The Latest release of ONAP has a number of important new features in the areas of design time and runtime, ONAP installation, and S3P.

  1. Design time: ONAP has evolved the controller design studio, as part of the controller framework, which enables a model driven approach for how an ONAP controller controls the network resources.
  2. Runtime: Service Orchestration (SO) and controllers have new functionality to support physical network functions (PNFs), reboot, traffic migration, expanded hardware platform awareness (HPA), cloud agnostic intent capabilities, improved homing service, SDN geographic redundancy, scale-out and edge cloud onboarding. This will expand the actions available to support lifecycle management functionality, increase performance and availability, and unlock new edge automation and 5G use cases.
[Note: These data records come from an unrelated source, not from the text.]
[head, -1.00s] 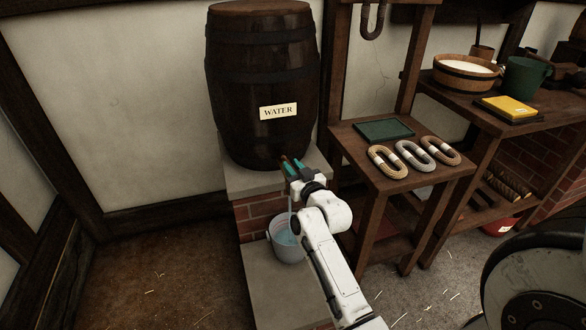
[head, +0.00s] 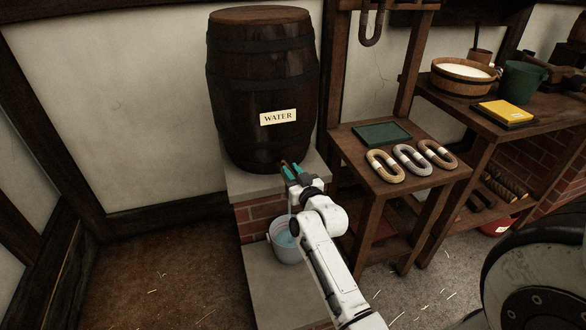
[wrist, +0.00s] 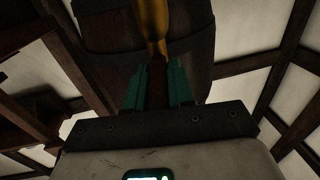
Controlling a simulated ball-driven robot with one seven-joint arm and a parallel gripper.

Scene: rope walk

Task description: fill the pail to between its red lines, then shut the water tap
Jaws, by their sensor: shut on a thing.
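The dark wooden water barrel (head: 262,85) stands on a stone ledge. My gripper (head: 289,170) is at the front of its base. In the wrist view my green fingers (wrist: 157,88) are shut on a dark brown tap handle (wrist: 157,80), with the brass tap (wrist: 152,25) beyond it. The grey pail (head: 286,254) stands upright on the lower stone step, below my gripper. Pale blue water (head: 286,239) shows inside it. A thin pale stream seems to fall into it from beside my wrist.
A small wooden table (head: 370,158) to the right holds a green tray (head: 382,134) and several rope coils. The floor at left is open.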

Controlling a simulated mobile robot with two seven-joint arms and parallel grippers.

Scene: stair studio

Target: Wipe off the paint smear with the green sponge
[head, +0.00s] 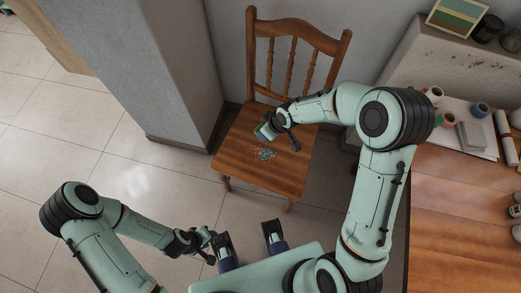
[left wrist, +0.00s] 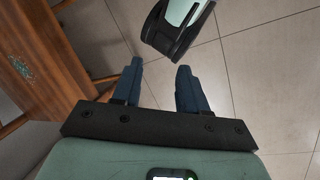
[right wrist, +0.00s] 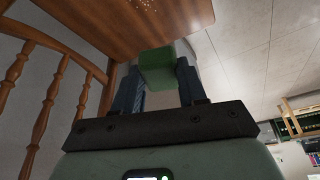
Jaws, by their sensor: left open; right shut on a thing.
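The paint smear (head: 265,154) is a patch of pale blue-green specks on the wooden chair seat (head: 232,150). It also shows at the left of the left wrist view (left wrist: 24,70) and at the top edge of the right wrist view (right wrist: 146,5). My right gripper (head: 270,127) is shut on the green sponge (right wrist: 157,68), over the seat just behind the smear. I cannot tell whether the sponge touches the seat. My left gripper (left wrist: 160,68) is open and empty, over the tiled floor in front of the chair.
The chair's slatted back (head: 298,36) rises behind the seat. A wall pillar (head: 180,70) stands to the left. A wooden table (head: 450,220) with papers, paint pots and a roll is at the right. The tiled floor (head: 60,130) at the left is clear.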

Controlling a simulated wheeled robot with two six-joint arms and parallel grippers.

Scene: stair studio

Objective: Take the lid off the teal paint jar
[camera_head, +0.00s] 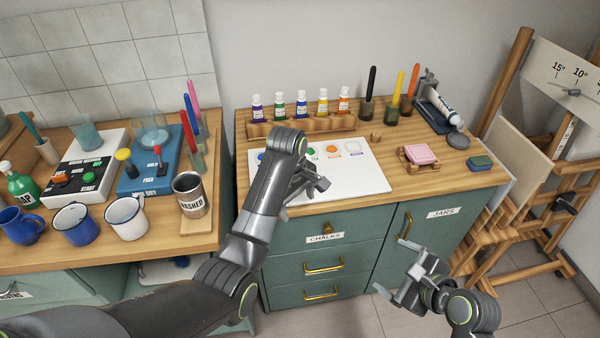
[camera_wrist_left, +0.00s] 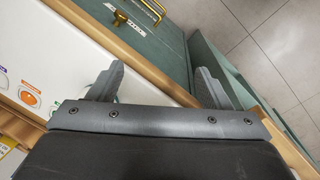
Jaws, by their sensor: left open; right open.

With support for ETSI NFV-SOL003, the introduction of an ETSI compliant VNFM is simplified.
  3. VES Enhancements: To facilitate VNF vendor integration, ONAP introduced some mapper components that translate specific events (SNMP traps, telemetry, 3 GPP PM) towards ONAP VES standardized events.
  4. Policy: The Policy project supports multiple policy engines and can distribute policies through policy design capabilities in SDC, simplifying the design process. Next, the Holmes alarm correlation engine continues to support a GUI functionality via scripting to simplify how rapidly alarm correlation rules can be developed.
  5. External APIs: ONAP northbound API continues to align better with TM Forum APIs (Service Catalog, Service Inventory, Service Order and Hub API) and MEF APIs (around Legato and Interlude APIs) to simplify integration with OSS/BSS. The VID and UUI operations GUI projects can support a larger range of lifecycle management actions through a simple point and click interface allowing operators to perform more tasks with ease. 
  6. Close Loop: The CLAMP project supports a dashboard to view DMaaP and other events during design and runtime to ease the debugging of control-loop automation.
  7. Service Mesh Support: ONAP has experimentally introduced ISTIO in certain components to progress the introduction of Service Mesh.
  8. ONAP installation: The ONAP Operations Manager (OOM) continues to make progress in streamlining ONAP installation by using Kubernetes (Docker and Helm Chart technologies). OOM supports pluggable persistent storage including GlusterFS, providing users with more storage options. In a multi-node deployment, OOM allows more control on the placement of services based on available resources or node selectors. Finally, OOM now supports backup/restore of an entire k8s deployment thus introducing data protection.
  9. Deployability: Dublin continued the 7 Dimensions momentum (Stability, Security, Scalability, Performance; and Resilience, Manageability, and Usability) from the prior to the Beijing release. A new logging project initiative called Post Orchestration Model Based Audit (POMBA), can check for deviations between design and ops environments thus increasing network service reliability. Numerous other projects ranging from Logging, SO, VF-C, A&AI, Portal, Policy, CLAMP and MSB have a number of improvements in the areas of performance, availability, logging, move to a cloud-native architecture, authentication, stability, security, and code quality. Finally, versions of OpenDaylight and Kafka that are integrated into ONAP were upgraded to the Oxygen and v0.11 releases providing new capabilities such as P4 and data routing respectively.